#### Data block
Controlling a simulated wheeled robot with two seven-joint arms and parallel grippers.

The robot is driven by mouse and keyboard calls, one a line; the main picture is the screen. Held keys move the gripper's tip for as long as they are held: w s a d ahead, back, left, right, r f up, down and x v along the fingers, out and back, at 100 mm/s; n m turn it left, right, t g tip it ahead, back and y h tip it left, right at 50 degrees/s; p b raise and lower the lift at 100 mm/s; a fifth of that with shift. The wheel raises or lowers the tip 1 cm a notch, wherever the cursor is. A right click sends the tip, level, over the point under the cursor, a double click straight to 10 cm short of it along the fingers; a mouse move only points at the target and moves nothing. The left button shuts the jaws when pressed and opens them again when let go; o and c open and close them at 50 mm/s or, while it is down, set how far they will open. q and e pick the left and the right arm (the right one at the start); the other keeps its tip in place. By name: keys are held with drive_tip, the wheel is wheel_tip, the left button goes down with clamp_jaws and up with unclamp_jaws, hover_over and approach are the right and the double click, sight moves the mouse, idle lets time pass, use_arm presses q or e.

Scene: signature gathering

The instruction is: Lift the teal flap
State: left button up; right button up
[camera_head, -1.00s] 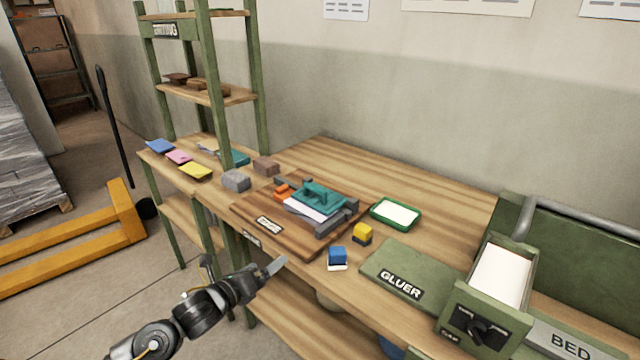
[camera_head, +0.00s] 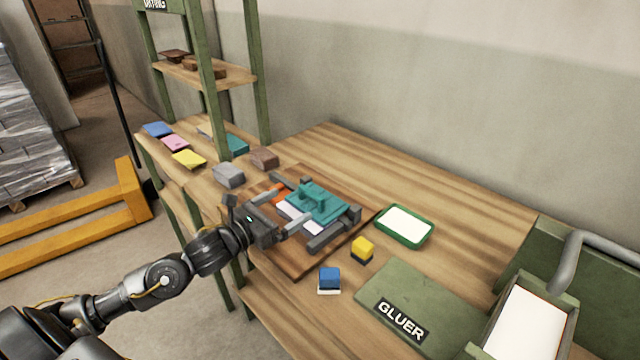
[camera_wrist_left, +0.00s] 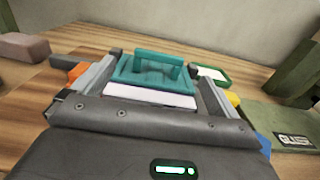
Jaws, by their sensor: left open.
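The teal flap (camera_head: 318,203) with its raised handle lies on a grey fixture on a brown wooden board (camera_head: 290,262). A white sheet (camera_head: 296,217) shows at its near edge. My left gripper (camera_head: 287,208) is open, at the near left side of the fixture, with its fingers pointing toward the flap. In the left wrist view the flap (camera_wrist_left: 146,70) is ahead, between the two finger lines, with its handle upright. I cannot tell whether a finger touches the fixture. My right gripper is not in view.
A grey block (camera_head: 229,175) and a brown block (camera_head: 264,157) stand to the left. A green-rimmed tray (camera_head: 404,226), a yellow block (camera_head: 362,249) and a blue block (camera_head: 329,279) are on the right. The green gluer board (camera_head: 420,303) lies at front right. The table behind is clear.

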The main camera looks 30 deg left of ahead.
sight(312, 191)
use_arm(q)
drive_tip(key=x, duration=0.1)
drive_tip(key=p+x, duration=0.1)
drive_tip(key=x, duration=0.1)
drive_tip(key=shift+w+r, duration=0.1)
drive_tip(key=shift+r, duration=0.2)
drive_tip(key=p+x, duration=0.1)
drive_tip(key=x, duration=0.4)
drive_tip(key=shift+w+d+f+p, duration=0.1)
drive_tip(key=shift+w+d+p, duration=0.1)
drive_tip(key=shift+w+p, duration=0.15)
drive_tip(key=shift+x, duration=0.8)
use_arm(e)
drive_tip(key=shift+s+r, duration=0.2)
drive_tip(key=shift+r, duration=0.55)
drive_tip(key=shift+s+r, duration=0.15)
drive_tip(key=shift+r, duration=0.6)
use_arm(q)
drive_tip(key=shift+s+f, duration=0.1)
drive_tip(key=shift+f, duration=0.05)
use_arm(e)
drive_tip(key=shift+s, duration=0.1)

#### What you will do
Pick out the lines that contain "robot" and copy them.

#### Task answer
Controlling a simulated wheeled robot with two seven-joint arms and parallel grippers.
The robot is driven by mouse and keyboard calls, one a line; the main picture is the screen. Held keys move the gripper's tip for as long as they are held: w s a d ahead, back, left, right, r f up, down and x v along the fingers, out and back, at 100 mm/s; n m turn it left, right, t g tip it ahead, back and y h tip it left, right at 50 degrees/s; p b raise and lower the lift at 100 mm/s; a fifth of that with shift. The wheel raises or lowers the tip 1 cm a notch, wherever the cursor is. A right click sends the tip, level, over the point under the cursor, a double click straight to 10 cm short of it along the fingers; a mouse move only points at the target and moves nothing. The left button shuts the jaws when pressed and opens them again when let go; o and c open and close them at 50 mm/s or, while it is down, set how far they will open. q and e pick the left and the right arm (the right one at the start); the other keeps its tip in place. By name: keys are held with drive_tip, the wheel is wheel_tip, the left button goes down with clamp_jaws and up with unclamp_jaws, hover_over and approach are the right and the double click, sight moves the mouse, idle lets time pass, use_arm presses q or e.

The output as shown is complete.